Llovía y Juanito se negó a ponerse debajo del paraguas, que cedió a la mujer del alcalde. Todos comentaban:
—Qué campechano, qué sencillo, ¡se nota que es un caballero!
Para la reina, sin embargo, no había piropos. Vestida de oscuro, muy delgada, con fuertes ojeras que incluso se atribuyeron en algún momento a un nuevo embarazo, no intercambió palabra con su marido, que, sin embargo, se desvivía para obsequiarla. De su mano pendía, como única nota de color, una rosa roja que le había regalado Bibis Salisachs, la mujer de Samaranch.
Sí se dijo que la reina no se había atrevido a expresarse en catalán «puesto que no lo dominaba». Como de pasada, se mencionaba que la española Fabiola, reina de los belgas, sabía mantener una conversación en flamenco, valón y alemán.
Se alojaron en el palacete Albéniz, donde esta periodista pudo ver un tiempo después, en uno de mis primeros trabajos para la Hoja del Lunes que dirigía Carmen Alcalde, los dormitorios reales: dos habitaciones separadas por un saloncito, un despacho y dos cuartos de baño.
El anxeneta, el niño que corona las torres humanas o castells, les entregó su pañuelo, un gesto habitual en este tipo de espectáculo. Sofía pareció no verlo, el rey se apresuró a cogerlo, lo besó y se lo guardó en el bolsillo. La plaza de Tarragona se vino abajo con los aplausos.

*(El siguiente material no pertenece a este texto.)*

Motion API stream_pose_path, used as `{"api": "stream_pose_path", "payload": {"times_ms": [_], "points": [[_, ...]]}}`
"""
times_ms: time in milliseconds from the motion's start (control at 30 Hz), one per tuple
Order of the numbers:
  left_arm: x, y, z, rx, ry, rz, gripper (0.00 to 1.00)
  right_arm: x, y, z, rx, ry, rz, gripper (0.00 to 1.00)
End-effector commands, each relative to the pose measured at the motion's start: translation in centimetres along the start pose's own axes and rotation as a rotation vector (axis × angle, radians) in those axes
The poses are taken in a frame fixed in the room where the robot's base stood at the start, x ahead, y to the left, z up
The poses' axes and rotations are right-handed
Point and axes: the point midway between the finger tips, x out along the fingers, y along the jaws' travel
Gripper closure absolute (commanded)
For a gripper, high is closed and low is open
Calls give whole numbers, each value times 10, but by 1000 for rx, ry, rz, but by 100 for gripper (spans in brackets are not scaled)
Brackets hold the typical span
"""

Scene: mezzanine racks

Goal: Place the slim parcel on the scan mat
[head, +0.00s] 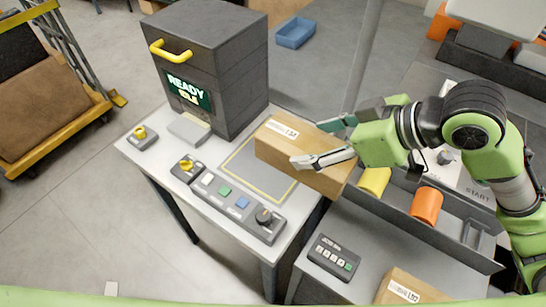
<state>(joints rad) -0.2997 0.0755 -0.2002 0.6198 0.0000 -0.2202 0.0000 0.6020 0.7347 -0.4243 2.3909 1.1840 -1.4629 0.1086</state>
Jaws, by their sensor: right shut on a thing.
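A long brown cardboard parcel (275,155) with a white label is in the grasp of my right gripper (318,142). I take it to be the slim parcel. The fingers are shut across it, one on each side. The scan mat (246,174) is a grey panel with a yellow outline on the table. The parcel's left end covers the mat's back right part in the picture, and its right end extends past the table's right edge. I cannot tell whether the parcel touches the mat. My left gripper is not in view.
A dark cabinet (220,65) with a READY screen stands behind the mat. A control strip with buttons (238,205) runs along the table's front. Another labelled box (408,288) and a keypad (334,257) are at the lower right. A rack holds yellow and orange cylinders (426,206).

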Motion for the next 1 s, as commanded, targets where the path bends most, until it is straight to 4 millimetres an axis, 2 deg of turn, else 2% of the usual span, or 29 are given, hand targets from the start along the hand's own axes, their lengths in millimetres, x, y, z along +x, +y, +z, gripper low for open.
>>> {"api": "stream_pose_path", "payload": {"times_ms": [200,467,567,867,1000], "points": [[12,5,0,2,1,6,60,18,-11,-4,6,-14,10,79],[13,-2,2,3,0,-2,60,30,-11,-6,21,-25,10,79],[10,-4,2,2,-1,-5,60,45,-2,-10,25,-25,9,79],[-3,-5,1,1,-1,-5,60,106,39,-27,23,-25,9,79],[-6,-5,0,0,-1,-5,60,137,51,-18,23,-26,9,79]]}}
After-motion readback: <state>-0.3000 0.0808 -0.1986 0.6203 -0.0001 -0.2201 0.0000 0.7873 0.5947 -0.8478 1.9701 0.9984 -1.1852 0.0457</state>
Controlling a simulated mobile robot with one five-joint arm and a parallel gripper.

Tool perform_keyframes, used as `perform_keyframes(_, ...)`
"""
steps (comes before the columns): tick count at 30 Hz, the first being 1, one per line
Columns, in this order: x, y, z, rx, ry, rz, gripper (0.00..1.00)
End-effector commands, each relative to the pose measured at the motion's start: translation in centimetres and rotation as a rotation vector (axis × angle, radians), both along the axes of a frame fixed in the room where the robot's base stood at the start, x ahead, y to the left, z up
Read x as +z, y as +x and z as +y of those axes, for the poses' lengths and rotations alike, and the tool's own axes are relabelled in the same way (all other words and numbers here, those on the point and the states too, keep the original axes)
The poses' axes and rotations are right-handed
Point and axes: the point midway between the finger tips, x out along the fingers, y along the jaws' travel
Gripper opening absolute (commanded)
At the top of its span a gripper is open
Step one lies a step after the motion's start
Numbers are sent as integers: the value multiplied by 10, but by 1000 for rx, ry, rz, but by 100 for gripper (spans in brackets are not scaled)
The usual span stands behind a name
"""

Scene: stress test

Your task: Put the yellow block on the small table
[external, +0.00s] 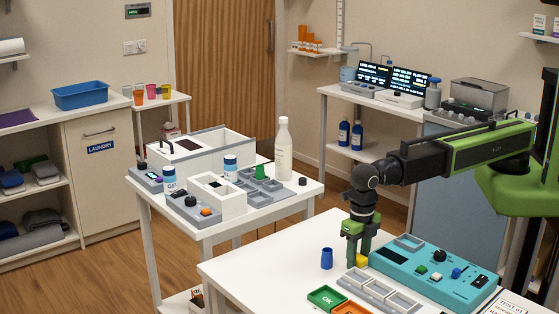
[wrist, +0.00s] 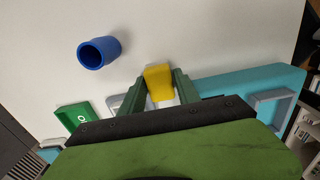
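The yellow block (external: 361,261) is low at the white table in front of me, by the left end of the teal panel. It also shows in the wrist view (wrist: 157,80), between my gripper's green fingers. My gripper (external: 360,258) points down around the block. The fingers lie close along both sides of it, but I cannot tell whether they press on it. Two tables could be the small one: a narrow white table with cups (external: 177,98) at the back left, and a white table with trays and bottles (external: 205,232) at the middle left.
A blue cup (external: 327,258) stands just left of my gripper. The teal panel (external: 435,275) is on the right, with grey trays (external: 378,292) and a green OK tray (external: 326,297) in front. A tall white bottle (external: 284,150) stands on the middle table. Bare white tabletop lies left of the cup.

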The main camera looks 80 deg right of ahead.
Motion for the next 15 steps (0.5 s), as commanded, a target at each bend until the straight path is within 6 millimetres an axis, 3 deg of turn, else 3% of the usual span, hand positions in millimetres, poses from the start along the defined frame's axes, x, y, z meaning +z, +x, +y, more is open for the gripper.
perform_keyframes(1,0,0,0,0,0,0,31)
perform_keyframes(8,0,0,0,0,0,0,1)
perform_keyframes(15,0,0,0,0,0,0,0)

Fueron a la basílica de Montserrat, y el rey se acercó y besó a la Moreneta. Los niños de la Escolanía cantaban el Virolai con sus voces limpias e ingenuas:
Rosa d’abril,
morena de la serra,
de Montserrat
estel…
El periodista José María Bayona, asombrado, contó luego:
—Su majestad debe ser muy religioso, porque se emocionó…
Se tuvo que retirar un momento para recuperarse…
Su majestad no debía tener la conciencia muy limpia.
Por la noche fueron al Liceo a ver la ópera de Wagner Los maestros cantores de Núremberg. La reina, que todavía no se atrevía a llevar corona e iba con la cabeza descubierta, se abstrajo y siguió la música con los ojos cerrados. Al rey también se le cerraban los ojos, pero de aburrimiento. Los españoles, tan poco formados en música que consideramos el súmmun del arte La del Soto del Parral, comentamos con satisfacción:
—¡No le gusta la música complicada! ¡A él que le den rancheras!
No sabemos qué argumentos se utilizaron para vencer la fuerte resistencia de Sofía y conseguir que regresara a España a ejercer su metier, como lo llamaba doña Victoria Eugenia. Yo aventuro este diálogo entre madre e hija, después de que Federica le recordara que el futuro del príncipe Felipe estaba en juego si no deponía su actitud:
—¿Qué vas a hacer si te separas y renuncias al trono? ¡Mírame a mí! ¿Te gustaría pasar por lo que yo he pasado, vivir como estoy viviendo?
La soledad orgullosa que prefiere el retiro en un piso modesto, el anonimato de un país en el que nadie la conoce, a sufrir los desprecios de los que fueron sus iguales.
¡También podemos deducir las promesas de Juanito!
Porque Juanito también sabía que su futuro, su arraigo en el país del que era rey y en el que quería seguir siéndolo hasta el fin de sus días, estaba ligado al de Sofía.
Lo que sí es cierto es que a partir de entonces hubo separación de lechos. Durmieron en habitaciones separadas, incluso en pisos distintos, un dormitorio en la primera planta, el otro en la segunda y, según me cuentan, no volvieron a reanudar jamás su relación conyugal.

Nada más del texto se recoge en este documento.